In the listing below, find the line holding "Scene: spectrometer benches" and the line holding "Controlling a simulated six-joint". Write out those two lines and all lines between, exactly, and nothing more.

--- start Records for processing ---

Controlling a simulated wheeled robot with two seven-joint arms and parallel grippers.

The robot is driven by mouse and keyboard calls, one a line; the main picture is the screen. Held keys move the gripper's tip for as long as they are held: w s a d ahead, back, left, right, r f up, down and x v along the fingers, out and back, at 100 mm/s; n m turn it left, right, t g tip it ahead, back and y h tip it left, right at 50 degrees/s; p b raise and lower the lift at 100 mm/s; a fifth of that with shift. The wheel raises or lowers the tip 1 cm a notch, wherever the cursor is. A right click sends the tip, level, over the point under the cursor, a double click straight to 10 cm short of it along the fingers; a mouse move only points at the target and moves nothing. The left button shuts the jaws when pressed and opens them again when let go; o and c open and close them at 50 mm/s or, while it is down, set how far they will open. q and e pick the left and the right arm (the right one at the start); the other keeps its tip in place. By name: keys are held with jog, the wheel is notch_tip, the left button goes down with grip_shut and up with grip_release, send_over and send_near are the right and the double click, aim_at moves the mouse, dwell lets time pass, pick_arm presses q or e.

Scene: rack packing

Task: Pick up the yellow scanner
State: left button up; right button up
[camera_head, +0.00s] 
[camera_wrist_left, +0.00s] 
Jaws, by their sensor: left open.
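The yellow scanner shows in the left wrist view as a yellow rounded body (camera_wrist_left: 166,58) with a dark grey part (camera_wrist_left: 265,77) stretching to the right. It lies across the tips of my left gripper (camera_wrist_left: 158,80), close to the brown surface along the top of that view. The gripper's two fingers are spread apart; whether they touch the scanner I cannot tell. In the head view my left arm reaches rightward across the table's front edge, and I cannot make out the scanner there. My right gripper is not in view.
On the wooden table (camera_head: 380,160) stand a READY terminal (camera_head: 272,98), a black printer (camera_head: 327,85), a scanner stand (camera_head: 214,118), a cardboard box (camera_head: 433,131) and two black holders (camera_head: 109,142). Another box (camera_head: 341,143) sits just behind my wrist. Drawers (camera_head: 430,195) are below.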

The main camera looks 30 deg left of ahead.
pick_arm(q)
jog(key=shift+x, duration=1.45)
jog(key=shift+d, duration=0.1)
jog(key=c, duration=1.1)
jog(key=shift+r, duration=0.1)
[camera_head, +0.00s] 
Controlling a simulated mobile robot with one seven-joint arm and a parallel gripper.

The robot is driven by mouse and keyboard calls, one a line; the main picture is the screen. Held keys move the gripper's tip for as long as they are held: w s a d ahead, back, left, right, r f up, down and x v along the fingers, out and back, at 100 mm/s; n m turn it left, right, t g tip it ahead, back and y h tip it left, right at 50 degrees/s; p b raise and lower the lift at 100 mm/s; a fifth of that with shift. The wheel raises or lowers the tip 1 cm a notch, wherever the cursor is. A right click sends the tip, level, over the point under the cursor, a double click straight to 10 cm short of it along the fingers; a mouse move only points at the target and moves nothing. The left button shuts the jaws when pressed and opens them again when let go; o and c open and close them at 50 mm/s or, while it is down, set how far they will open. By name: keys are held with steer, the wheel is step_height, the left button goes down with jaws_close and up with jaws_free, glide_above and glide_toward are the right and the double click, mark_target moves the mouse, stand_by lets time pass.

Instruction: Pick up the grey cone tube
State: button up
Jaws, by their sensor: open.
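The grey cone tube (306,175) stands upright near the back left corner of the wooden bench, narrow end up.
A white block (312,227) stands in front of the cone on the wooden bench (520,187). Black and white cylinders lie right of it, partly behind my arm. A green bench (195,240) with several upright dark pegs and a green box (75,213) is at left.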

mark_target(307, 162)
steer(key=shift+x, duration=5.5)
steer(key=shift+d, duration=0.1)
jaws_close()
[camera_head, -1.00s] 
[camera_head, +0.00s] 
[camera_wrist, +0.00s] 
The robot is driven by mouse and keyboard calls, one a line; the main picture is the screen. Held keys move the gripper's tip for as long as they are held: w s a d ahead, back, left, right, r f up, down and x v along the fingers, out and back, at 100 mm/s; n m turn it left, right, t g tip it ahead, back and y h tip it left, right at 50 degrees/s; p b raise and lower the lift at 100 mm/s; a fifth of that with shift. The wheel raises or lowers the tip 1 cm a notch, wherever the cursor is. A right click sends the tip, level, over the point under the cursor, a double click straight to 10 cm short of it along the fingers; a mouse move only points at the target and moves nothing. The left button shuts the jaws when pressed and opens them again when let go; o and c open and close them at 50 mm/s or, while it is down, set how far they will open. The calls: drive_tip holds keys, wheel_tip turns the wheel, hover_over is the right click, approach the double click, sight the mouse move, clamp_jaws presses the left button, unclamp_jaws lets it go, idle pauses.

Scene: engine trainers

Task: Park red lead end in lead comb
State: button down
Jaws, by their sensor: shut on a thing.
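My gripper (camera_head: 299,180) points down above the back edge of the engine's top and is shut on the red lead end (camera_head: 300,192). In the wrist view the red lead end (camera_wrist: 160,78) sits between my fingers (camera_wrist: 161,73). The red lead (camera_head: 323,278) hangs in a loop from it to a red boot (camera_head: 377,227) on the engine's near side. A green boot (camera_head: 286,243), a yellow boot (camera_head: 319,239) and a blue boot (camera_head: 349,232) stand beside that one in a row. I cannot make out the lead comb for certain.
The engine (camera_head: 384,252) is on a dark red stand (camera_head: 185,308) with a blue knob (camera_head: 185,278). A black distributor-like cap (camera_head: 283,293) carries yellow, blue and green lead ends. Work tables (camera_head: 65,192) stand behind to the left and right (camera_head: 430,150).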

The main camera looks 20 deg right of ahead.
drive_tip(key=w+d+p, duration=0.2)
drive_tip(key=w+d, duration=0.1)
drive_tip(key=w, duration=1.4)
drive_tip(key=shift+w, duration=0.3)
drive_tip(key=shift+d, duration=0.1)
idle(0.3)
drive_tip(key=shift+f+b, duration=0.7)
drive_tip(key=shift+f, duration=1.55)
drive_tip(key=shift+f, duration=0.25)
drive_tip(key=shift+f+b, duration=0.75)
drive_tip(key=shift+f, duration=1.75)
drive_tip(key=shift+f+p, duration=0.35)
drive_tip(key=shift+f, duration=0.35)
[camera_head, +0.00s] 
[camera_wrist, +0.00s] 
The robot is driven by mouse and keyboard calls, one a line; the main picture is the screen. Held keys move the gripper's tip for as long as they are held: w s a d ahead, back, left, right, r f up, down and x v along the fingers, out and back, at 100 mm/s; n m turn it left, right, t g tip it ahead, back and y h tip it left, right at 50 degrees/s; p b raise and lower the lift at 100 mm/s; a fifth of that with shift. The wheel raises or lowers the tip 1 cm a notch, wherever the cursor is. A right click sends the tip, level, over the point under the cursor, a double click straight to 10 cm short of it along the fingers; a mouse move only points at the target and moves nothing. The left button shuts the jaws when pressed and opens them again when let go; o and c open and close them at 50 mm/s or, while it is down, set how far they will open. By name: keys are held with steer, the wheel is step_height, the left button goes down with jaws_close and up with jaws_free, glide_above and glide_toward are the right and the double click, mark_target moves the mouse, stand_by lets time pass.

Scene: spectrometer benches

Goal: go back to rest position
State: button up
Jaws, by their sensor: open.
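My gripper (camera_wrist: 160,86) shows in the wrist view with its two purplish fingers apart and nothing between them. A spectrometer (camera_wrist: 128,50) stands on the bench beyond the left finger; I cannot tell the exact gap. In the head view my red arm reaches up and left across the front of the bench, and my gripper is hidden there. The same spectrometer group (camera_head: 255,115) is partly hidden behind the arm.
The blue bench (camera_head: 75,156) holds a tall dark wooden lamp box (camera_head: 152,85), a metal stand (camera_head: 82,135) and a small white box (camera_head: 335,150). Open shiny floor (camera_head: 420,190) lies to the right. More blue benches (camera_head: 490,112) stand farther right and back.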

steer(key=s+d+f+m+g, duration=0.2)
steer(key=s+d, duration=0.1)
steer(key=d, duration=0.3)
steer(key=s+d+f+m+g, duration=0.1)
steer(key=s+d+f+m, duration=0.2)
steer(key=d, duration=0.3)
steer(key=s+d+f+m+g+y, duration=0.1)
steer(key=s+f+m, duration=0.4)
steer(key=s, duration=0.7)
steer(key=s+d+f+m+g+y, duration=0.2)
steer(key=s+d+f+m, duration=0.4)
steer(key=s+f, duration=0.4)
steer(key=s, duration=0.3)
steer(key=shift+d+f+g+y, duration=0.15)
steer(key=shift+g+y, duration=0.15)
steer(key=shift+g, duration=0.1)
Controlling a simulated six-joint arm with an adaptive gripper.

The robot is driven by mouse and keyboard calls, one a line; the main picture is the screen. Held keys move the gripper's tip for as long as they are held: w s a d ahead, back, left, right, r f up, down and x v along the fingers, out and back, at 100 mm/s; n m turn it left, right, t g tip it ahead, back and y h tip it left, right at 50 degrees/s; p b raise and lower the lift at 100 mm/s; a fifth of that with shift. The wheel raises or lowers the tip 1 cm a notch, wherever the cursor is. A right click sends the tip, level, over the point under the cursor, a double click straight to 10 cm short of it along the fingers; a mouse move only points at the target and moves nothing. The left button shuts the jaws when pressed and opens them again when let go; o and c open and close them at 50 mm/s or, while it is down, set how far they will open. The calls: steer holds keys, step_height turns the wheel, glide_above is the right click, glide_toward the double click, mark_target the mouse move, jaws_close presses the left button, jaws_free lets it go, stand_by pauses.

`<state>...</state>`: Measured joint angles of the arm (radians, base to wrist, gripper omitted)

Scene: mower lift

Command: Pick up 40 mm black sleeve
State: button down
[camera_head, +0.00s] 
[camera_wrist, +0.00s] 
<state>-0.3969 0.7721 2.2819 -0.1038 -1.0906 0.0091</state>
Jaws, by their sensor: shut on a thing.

--- end Records for processing ---

• [Solution to this problem]
Scene: spectrometer benches

Goal: go back to rest position
State: button up
Jaws, by their sensor: open.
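My gripper (camera_wrist: 160,86) shows in the wrist view with its two purplish fingers apart and nothing between them. A spectrometer (camera_wrist: 128,50) stands on the bench beyond the left finger; I cannot tell the exact gap. In the head view my red arm reaches up and left across the front of the bench, and my gripper is hidden there. The same spectrometer group (camera_head: 255,115) is partly hidden behind the arm.
The blue bench (camera_head: 75,156) holds a tall dark wooden lamp box (camera_head: 152,85), a metal stand (camera_head: 82,135) and a small white box (camera_head: 335,150). Open shiny floor (camera_head: 420,190) lies to the right. More blue benches (camera_head: 490,112) stand farther right and back.

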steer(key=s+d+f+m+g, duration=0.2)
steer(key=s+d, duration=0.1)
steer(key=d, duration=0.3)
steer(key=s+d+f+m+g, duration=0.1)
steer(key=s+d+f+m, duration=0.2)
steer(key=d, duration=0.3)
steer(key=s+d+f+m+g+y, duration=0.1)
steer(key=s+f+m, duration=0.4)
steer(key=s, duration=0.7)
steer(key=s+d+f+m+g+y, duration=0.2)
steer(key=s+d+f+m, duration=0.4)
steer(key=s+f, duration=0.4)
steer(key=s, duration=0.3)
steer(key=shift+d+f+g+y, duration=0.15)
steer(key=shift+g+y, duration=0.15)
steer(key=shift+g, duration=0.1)
Controlling a simulated six-joint arm with an adaptive gripper.

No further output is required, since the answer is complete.